Tony Award Winner: Best Featured Actor in a Musical, Seesaw, 1974. Best Actor in a Musical, My One and Only, 1983. Best Choreographer, A Day in Hollywood/A Night in the Ukraine, 1980; My One and Only, 1983; Grand Hotel, The Musical, 1990;The Will Rogers Follies, 1991. Best Director of a Musical, Nine, 1982; Grand Hotel, The Musical, 1990; The Will Rogers Follies, 1991.

George C. Wolfe, producer of the New York Shakespeare Festival/Joseph Papp Public Theater, is one of the leading forces in theatre today. As a writer and/or director of musicals and plays, he has contributed to some of the most provocative and innovative productions in recent memory. He is the author of the highly acclaimed The Colored Museum, and wrote and directed Jelly's Last Jam. He adapted and directed Spunk at the NYSF and also staged Anna Deveare Smith's Broadway production of Twilight: Los Angeles. As an artistic associate of the NYSF, he curated two seasons of the Festival's New Voices and directed Thulani Davis's adaptation of Brecht's Caucasian Chalk Circle. Also at the Public Theater he conceived and directed Bring in 'Da Noise, Bring in 'Da Funk, which subsequently moved to Broadway. But Wolfe is perhaps best known as director of both parts of Tony Kushner's epic Angels in America. He won a Tony Award for his work on the first part of the show, Millennium Approaches. On a television documentary about Angels in America, Wolfe discussed the meaning of the play as he saw it. "I think that this play is very much standing center stage and saying, 'Oh, you thought America was this. Well, I'm here to tell you America is this, this, this, this, this. I'm here to tell you that my story ultimately is your story, that the specifics of my story may require that you surrender your arrogance to go on the journey, but once you surrender your arrogance and go on this journey, you will find yourself in my story.'"
Tony Award Winner: Best Director of a Play, Angels in America: Millennium Approaches, 1993.

Whenever Jerry Zaks is asked in interviews about his approach to directing, regardless of the show, his answer is usually a variation on the same theme. He tends to talk about the importance of establishing emotional truth, and about conveying the desperate neediness of the characters.
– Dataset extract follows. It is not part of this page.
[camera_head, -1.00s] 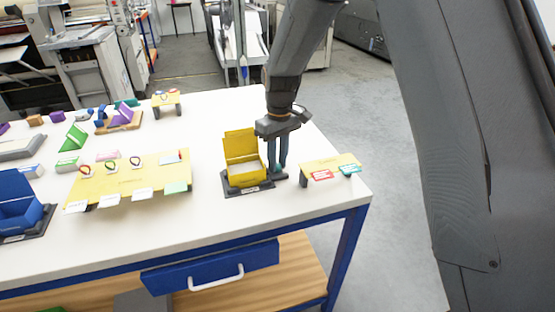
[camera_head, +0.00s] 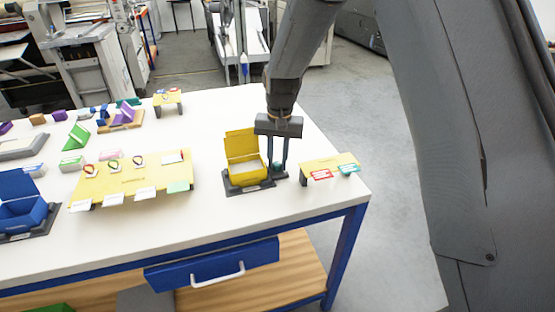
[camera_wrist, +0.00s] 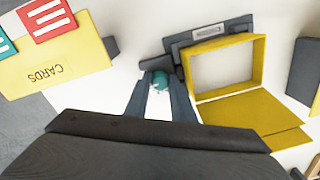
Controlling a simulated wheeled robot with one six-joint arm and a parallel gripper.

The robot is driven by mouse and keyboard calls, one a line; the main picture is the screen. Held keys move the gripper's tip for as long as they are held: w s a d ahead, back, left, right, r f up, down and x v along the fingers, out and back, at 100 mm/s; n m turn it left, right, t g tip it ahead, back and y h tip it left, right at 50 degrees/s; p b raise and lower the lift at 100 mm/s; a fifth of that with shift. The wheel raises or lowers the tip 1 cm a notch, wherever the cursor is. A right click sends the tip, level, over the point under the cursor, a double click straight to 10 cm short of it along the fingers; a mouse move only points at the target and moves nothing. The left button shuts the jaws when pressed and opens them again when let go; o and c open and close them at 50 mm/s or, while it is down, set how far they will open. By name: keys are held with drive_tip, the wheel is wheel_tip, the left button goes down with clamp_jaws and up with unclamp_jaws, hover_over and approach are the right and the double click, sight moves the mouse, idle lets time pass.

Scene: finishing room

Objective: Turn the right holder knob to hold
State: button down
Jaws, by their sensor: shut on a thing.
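The right holder is a dark base (camera_head: 235,190) carrying an open yellow box (camera_head: 246,178) with its lid raised. A small teal knob (camera_head: 277,166) sits at the right side of this base. My gripper (camera_head: 280,170) points down over the knob, with one finger on either side of it. In the wrist view the teal knob (camera_wrist: 160,80) shows between the tips of my gripper (camera_wrist: 160,84), shut on it. The yellow box (camera_wrist: 262,62) is beside the fingers there. A mark on the knob is too small to read.
A yellow cards stand (camera_head: 325,160) with red and teal cards is close to the right of my gripper. A larger yellow stand (camera_head: 130,180) and a blue open box (camera_head: 25,215) are to the left. Bare white tabletop (camera_head: 225,110) lies behind the yellow box.

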The idea of "life-and-death stakes" can apply to anyone, regardless of the size of their needs: Miss Adelaide needing Nathan, Nathan needing to find a place for a crap game, Ouisa needing to believe in Paul, Saunders needing a tenor. That simple but profound philosophy imbues all Zaks shows and is one of the main reasons why he has won four Tony Awards: for The House of Blue Leaves, Lend Me a Tenor, Six Degrees of Separation and Guys and Dolls. A former actor and a founding member of the Ensemble Studio Theatre, Zaks's Broadway and Off-Broadway credits include Anything Goes, The Front Page, Assassins, Smokey Joe's Cafe, Laughter on the 23rd Floor and the current production of A Funny Thing Happened on the Way to the Forum. "The hardest shows are the ones that have never been done before," he says, "because you have no previous example to learn from. Six Degrees was particularly difficult. When I first read the play, it was like having 17 John Guares running into a room at the same time saying, 'Have I got a story to tell you,' and then all of them competing to tell you the story. I needed a scheme that would allow the characters to materialize and disappear magically. There were a number of scenes that leapt cinematically from location to location, and Tony Walton and I had very stimulating conversations about whether to present an abstract or literal set. When we arrived at the idea of doing it with two sofas and a Kandinsky, it was one of the happiest days I can remember. I realized that our scheme was supported by the play, and that our scheme supported the play. From then on it was a piece of cake."
Tony Award Winner:
Best Director of a Play, The House of Blue Leaves, 1986; Lend Me a Tenor, 1989;
Six Degrees of Separation,
1991. Best Director of a Musical, Guys and Dolls, 1992.